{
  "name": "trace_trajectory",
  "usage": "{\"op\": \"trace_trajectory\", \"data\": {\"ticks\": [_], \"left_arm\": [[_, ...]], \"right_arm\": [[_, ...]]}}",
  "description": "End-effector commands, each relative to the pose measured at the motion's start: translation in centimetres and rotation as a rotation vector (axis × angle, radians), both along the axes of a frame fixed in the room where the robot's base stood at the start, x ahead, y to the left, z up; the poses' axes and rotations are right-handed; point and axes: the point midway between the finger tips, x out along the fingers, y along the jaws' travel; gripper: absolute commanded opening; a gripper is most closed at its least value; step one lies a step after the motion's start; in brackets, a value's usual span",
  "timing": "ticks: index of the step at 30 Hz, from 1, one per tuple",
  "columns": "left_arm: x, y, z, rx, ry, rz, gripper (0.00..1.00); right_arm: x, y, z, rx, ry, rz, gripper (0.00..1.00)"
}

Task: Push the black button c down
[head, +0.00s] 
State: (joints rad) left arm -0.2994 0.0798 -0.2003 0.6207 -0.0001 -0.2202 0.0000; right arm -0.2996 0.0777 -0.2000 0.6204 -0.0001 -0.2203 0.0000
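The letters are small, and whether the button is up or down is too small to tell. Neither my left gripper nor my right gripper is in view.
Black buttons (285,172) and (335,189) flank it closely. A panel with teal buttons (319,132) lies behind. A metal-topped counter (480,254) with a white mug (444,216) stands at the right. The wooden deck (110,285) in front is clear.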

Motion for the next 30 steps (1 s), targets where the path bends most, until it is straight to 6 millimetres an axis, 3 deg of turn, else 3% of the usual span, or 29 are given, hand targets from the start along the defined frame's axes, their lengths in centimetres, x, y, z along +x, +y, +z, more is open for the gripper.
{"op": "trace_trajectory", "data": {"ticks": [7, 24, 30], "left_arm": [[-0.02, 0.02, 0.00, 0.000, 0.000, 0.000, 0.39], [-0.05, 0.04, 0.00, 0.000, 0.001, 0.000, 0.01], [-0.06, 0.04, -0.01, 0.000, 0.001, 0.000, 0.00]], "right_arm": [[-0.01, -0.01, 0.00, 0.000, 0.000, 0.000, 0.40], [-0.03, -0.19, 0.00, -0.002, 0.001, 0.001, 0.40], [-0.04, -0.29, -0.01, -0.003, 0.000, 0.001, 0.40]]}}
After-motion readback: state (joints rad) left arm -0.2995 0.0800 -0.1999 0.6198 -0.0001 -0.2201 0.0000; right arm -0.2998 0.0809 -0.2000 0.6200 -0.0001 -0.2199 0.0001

_ _ _

DO THIS. Reproduce all of the data exactly as given.

CORRECT RESULT.
{
  "name": "trace_trajectory",
  "usage": "{\"op\": \"trace_trajectory\", \"data\": {\"ticks\": [_], \"left_arm\": [[_, ...]], \"right_arm\": [[_, ...]]}}",
  "description": "End-effector commands, each relative to the pose measured at the motion's start: translation in centimetres and rotation as a rotation vector (axis × angle, radians), both along the axes of a frame fixed in the room where the robot's base stood at the start, x ahead, y to the left, z up; the poses' axes and rotations are right-handed; point and axes: the point midway between the finger tips, x out along the fingers, y along the jaws' travel; gripper: absolute commanded opening; a gripper is most closed at its least value; step one lies a step after the motion's start; in brackets, a value's usual span",
  "timing": "ticks: index of the step at 30 Hz, from 1, one per tuple",
  "columns": "left_arm: x, y, z, rx, ry, rz, gripper (0.00..1.00); right_arm: x, y, z, rx, ry, rz, gripper (0.00..1.00)"
}

Task: Push the black button c down
[head, +0.00s] 
State: (joints rad) left arm -0.2994 0.0798 -0.2003 0.6207 -0.0001 -0.2202 0.0000; right arm -0.2996 0.0777 -0.2000 0.6204 -0.0001 -0.2203 0.0000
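The letters are small, and whether the button is up or down is too small to tell. Neither my left gripper nor my right gripper is in view.
Black buttons (285,172) and (335,189) flank it closely. A panel with teal buttons (319,132) lies behind. A metal-topped counter (480,254) with a white mug (444,216) stands at the right. The wooden deck (110,285) in front is clear.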

Motion for the next 30 steps (1 s), targets where the path bends most, until it is straight to 6 millimetres an axis, 3 deg of turn, else 3% of the usual span, or 29 are given, hand targets from the start along the defined frame's axes, their lengths in centimetres, x, y, z along +x, +y, +z, more is open for the gripper.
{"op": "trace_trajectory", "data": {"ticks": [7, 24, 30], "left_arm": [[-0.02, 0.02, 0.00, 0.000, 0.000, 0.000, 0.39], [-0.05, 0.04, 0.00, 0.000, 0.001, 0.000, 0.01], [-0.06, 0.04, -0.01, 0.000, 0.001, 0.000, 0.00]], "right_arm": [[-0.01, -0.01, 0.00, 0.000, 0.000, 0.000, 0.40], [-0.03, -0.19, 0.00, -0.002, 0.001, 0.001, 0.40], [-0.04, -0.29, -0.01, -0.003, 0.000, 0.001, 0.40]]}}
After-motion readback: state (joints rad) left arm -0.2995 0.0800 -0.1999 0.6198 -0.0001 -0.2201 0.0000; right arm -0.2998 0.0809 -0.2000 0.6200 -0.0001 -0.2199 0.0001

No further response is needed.